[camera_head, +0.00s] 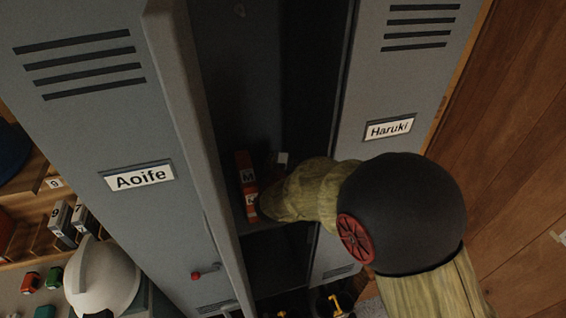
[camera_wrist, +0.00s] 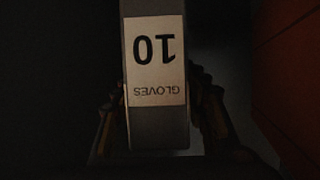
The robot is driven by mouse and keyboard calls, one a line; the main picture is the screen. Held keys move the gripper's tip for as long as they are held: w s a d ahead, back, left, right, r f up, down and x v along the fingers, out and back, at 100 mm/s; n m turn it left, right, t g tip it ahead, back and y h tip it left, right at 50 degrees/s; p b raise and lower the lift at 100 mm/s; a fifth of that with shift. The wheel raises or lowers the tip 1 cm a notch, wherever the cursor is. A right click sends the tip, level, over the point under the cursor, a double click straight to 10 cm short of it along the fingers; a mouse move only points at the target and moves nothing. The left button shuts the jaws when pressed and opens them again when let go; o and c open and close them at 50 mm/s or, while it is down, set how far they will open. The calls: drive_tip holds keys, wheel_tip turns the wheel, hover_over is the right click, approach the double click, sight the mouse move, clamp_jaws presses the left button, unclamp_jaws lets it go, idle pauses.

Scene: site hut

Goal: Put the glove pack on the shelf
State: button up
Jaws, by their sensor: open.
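The glove pack (camera_wrist: 158,122) is a dark grey box with a white label reading "GLOVES 10", upside down in the wrist view. It stands between the two fingers of my gripper (camera_wrist: 161,84), which is open with one finger on each side of it. Whether the fingers touch it I cannot tell. The shelf (camera_head: 236,221) is inside the open, dark middle locker. In that view my arm hides the gripper.
A red box (camera_head: 246,178) with white labels stands close left of my arm in the locker; a red-orange surface (camera_wrist: 290,75) fills the wrist view's right. The locker's open door (camera_head: 185,120) and the Haruki locker (camera_head: 390,95) flank the opening. A white helmet (camera_head: 101,277) is lower left.

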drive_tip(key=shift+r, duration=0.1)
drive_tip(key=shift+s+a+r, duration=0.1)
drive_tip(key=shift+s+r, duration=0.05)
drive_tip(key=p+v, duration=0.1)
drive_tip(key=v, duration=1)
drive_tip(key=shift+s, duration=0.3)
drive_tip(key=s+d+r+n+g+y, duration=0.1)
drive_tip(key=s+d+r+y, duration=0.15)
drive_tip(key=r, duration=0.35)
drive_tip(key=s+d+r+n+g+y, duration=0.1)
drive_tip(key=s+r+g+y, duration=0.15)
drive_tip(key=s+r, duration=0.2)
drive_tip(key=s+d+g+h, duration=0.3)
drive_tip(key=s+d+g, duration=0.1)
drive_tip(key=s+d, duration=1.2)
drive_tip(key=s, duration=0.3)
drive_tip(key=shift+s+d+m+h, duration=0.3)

◆ **TASK INSTRUCTIONS**
Your task is to reproduce exactly the lines beginning at the line containing "Goal: Put the glove pack on the shelf" and ending at the line containing "State: button up", inclusive.

◆ **RESPONSE TO THE TASK**
Goal: Put the glove pack on the shelf
State: button up

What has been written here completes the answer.